Data extracted from a collection
■ ■ ■ ■ ■
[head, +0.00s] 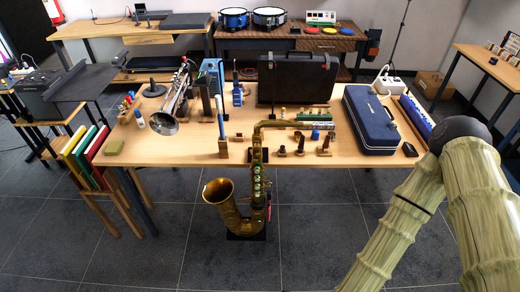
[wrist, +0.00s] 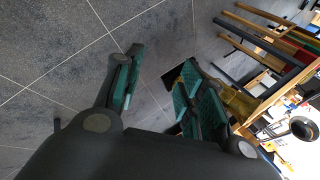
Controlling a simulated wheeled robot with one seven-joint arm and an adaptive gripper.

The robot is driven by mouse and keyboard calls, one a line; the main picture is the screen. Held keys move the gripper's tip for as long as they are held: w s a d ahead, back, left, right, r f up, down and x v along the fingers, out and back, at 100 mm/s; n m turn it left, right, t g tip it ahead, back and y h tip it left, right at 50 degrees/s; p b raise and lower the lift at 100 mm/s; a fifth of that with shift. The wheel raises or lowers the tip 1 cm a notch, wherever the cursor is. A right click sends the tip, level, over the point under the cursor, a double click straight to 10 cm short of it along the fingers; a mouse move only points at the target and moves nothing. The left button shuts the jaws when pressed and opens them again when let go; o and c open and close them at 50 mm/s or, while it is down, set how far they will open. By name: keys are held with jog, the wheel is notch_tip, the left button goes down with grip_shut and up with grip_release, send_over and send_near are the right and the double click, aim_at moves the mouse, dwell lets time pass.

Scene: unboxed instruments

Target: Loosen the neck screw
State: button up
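A brass saxophone (head: 228,212) stands upright on a dark floor stand in front of the table in the head view. Its neck bends right at the top over the table edge. The neck screw is too small to make out near the neck joint. My gripper (wrist: 162,57) shows in the wrist view, with its two teal-padded fingers spread apart and only floor between them. A gold part of the saxophone (wrist: 238,102) shows beyond the right finger, partly hidden by it. The gripper is apart from the saxophone. The head view does not show the gripper.
The wooden table (head: 185,150) holds a trumpet (head: 164,122), a black case (head: 297,78), a blue case (head: 370,118) and small wooden pieces. Coloured folders (head: 85,155) stand in a rack at left. The tiled floor around the saxophone is clear. My arm fills the lower right.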

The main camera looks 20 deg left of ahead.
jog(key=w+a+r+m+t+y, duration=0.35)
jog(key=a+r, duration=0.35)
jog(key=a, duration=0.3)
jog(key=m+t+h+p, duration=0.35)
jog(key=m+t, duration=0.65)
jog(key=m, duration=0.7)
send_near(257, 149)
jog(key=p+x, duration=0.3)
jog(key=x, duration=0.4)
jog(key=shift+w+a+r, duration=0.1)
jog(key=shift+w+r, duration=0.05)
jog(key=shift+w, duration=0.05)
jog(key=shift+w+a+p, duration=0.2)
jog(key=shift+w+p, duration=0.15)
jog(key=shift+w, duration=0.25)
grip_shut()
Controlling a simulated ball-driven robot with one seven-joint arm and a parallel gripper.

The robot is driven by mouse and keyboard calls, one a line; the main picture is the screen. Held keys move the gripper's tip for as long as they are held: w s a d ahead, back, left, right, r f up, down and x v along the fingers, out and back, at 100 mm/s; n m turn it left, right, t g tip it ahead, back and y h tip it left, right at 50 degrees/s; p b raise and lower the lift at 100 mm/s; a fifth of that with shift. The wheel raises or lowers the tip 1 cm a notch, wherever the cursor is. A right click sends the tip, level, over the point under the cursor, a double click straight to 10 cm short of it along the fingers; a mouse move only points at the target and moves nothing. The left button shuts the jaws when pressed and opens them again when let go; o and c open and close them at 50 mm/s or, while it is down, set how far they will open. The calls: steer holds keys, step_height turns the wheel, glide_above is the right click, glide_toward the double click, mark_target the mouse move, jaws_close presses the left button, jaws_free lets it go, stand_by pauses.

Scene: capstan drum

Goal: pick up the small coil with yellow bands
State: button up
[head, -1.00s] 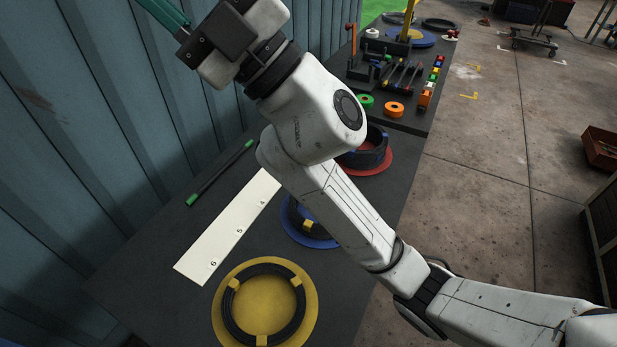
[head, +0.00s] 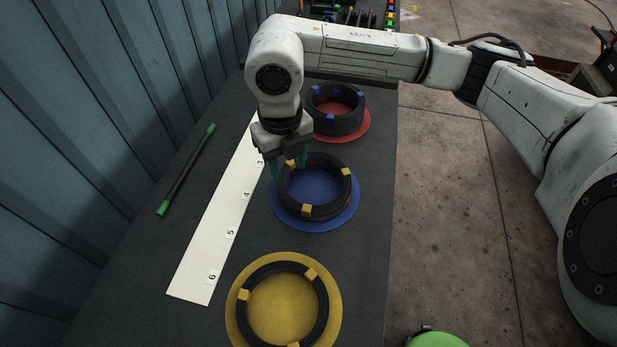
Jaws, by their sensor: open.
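A black coil with yellow bands (head: 325,212) lies on the blue disc (head: 352,218). A second black coil with yellow bands (head: 322,318), thinner in height, lies on the yellow disc (head: 283,309) nearer to me. I cannot tell for certain which is the small one. My gripper (head: 287,171) points down at the back left edge of the coil on the blue disc, close to a yellow band (head: 291,164). Its green fingers are apart, one left of the coil's rim and one near its inner side. I cannot tell whether they touch it.
A taller coil stack with blue bands (head: 335,120) stands on a red disc (head: 362,128) just behind. A numbered white strip (head: 212,245) and a green-tipped black rod (head: 187,169) lie to the left, near the corrugated wall (head: 60,170). The table's right edge is clear.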

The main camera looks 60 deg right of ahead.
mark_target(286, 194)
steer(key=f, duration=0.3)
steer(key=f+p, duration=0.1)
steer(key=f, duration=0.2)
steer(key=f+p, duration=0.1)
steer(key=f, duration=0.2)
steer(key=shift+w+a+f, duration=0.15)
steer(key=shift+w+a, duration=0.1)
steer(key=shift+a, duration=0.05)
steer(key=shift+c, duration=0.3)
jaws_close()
■ ■ ■ ■ ■
What is asked. Look through the data and show every line containing "Controlling".

Solution.
Controlling a simulated wheeled robot with one seven-joint arm and an adaptive gripper.
Controlling a simulated ball-driven robot with one seven-joint arm and a parallel gripper.

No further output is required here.